People who live in the Ross Bridge and Shannon communities might rest a little easier these days, knowing they have a new permanent fire station in their community.

The Hoover Fire Department on Sunday, Feb. 7, plans to hold a grand opening and reception at Hoover Fire Station No. 10 from 12:30 p.m. to 3 p.m. The station is at 3537 Market Street in the Ross Bridge Town Center.

The $2.3 million station actually opened quietly in November, but officials held off on a grand opening ceremony until new furniture arrived.

Hoover Fire Chief Chuck Wingate said Ross Bridge has needed a new fire station for quite a while, and he’s relieved to see the new station open.

“I can go to bed at night knowing that we are providing our citizens enough coverage throughout the city,” Wingate said. “I think the people feel very good about it, too.”

Now, the Hoover Fire Department’s response time to calls in Ross Bridge is anywhere from one to six minutes, whereas some of the calls took more than 12 minutes when firefighters were coming from Fire Station No. 6 off Alabama 150, Wingate said.

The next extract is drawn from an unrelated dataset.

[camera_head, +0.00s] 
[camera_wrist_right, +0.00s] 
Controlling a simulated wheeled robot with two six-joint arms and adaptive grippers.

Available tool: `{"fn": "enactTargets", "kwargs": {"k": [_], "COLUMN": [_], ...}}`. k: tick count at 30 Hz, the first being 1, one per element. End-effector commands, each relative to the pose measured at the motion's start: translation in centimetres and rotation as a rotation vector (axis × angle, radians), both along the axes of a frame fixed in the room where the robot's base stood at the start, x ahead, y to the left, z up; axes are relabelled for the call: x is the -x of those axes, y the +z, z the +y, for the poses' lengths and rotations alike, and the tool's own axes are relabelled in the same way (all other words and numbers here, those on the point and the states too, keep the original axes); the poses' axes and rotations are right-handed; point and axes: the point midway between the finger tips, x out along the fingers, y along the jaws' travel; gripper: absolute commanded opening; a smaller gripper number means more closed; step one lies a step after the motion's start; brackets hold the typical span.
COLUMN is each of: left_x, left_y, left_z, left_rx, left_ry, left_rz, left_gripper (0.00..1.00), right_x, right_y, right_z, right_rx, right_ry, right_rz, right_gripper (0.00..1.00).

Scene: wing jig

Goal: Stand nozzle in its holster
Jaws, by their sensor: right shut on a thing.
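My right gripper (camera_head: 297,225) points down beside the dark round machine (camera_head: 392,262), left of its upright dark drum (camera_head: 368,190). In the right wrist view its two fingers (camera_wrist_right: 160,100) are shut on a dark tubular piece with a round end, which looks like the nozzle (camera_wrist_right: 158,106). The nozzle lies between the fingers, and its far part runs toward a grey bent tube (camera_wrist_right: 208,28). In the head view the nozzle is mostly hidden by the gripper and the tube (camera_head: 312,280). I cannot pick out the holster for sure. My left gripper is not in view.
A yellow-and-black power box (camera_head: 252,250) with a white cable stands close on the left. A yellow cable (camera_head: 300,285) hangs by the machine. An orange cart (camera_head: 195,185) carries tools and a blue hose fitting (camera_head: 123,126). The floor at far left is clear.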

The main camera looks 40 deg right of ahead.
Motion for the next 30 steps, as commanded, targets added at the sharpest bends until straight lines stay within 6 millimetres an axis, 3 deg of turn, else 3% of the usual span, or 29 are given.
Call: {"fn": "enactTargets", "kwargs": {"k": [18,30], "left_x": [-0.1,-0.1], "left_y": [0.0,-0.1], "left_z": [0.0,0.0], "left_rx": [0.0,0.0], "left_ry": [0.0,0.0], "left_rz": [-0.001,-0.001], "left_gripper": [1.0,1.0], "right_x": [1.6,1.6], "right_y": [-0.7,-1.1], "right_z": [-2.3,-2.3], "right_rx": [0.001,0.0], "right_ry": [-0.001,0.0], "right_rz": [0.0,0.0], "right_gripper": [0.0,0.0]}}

Hoover officials knew the new station was needed when homes started being built more than five miles from Station No. 6, he said.

City officials opened a temporary station in a modular building at the northeast corner of Ross Bridge Parkway and Shannon-Oxmoor Road in March 2014 until the permanent station could be built. Next to the modular building, Signature Homes built a 20-foot-by-50-foot bay to house the aerial ladder truck that serves the Ross Bridge community. It’s no longer needed now that the permanent station is in place.

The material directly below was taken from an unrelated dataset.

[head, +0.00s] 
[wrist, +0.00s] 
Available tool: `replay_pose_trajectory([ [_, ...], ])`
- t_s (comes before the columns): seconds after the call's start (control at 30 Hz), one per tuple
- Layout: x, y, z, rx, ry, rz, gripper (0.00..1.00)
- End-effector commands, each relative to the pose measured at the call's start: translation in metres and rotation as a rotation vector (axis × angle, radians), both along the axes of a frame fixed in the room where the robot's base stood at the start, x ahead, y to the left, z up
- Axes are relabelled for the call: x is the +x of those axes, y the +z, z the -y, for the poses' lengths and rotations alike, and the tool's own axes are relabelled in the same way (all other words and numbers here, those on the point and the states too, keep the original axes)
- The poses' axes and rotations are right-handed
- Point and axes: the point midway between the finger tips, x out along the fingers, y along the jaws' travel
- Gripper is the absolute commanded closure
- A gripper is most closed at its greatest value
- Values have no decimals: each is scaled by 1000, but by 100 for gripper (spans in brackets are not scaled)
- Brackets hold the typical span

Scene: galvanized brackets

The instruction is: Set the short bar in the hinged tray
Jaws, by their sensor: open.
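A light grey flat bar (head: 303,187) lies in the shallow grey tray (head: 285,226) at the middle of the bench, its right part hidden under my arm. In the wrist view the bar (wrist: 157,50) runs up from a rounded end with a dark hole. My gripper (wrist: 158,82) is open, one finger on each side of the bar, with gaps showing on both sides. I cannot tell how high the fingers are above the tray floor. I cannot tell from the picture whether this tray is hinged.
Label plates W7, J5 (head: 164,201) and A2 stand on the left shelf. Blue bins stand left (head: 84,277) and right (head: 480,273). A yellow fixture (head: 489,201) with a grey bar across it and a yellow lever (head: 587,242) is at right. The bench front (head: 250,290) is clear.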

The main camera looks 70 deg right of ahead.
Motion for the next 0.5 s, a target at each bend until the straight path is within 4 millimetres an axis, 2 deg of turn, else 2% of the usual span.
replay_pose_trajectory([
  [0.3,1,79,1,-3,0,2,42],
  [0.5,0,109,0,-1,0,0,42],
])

Construction of the permanent station took about a year, Wingate said.

Homeowners also were feeling the pinch before the temporary station opened because insurance rates tend to be higher when homes are more than five miles from a fire station.

Lane Siddall, who has lived in Ross Bridge with his wife, Lindsay, and son, Bentley, for four years, said it’s always good when a new fire station is built closer to your home.

“It just gives you a feeling of security thinking they’ll be able to have a quicker response time,” Siddall said. Also, the potential for lower insurance rates is a plus, he said.

He and his son, a fourth-grader at Deer Valley Elementary, recently visited the new fire station and firefighters there. “We just wanted to meet ‘em and just thank ‘em for being in the community,” Siddall said.

He was also glad to see the fire station designated as a “Safe Place,” where young people or other people in distress can come for help whenever they need it, he said.

Wingate said the Ross Bridge community has been welcoming. Some of the residents brought Thanksgiving dinner to the station, and two to three businesses offered to cater the fire station’s open house, he said. “It’s been well-received in the area.”

The 6,027-square-foot station, by the Dungan Nequette architectural firm, is designed to fit in architecturally with the Ross Bridge community. It has two bays, though right now only one fire truck that has a 75-foot-long ladder, which is needed to help serve the six-story Renaissance Ross Bridge Golf Resort & Spa.

The new station also has four firefighter bedrooms, an officer bedroom, restrooms and showers, a meeting area, living room, office, gear room and a nice kitchen, Wingate said.

Twelve firefighters work out of it, including one part-timer, Wingate said. That’s enough to have three per shift, he said.

The Ross Bridge fire station serves the entire Ross Bridge community, including the single-family homes and apartment complexes. It also serves people who live outside the city limits of Hoover in the Shannon community, but within two miles of the city. There are about 100 people in the Shannon community who pay fire dues to the city of Hoover to be covered, Wingate said.

Hoover’s next fire station likely will be built somewhere between the current end of Stadium Trace Parkway and Shelby County 52 as that area develops, Wingate said.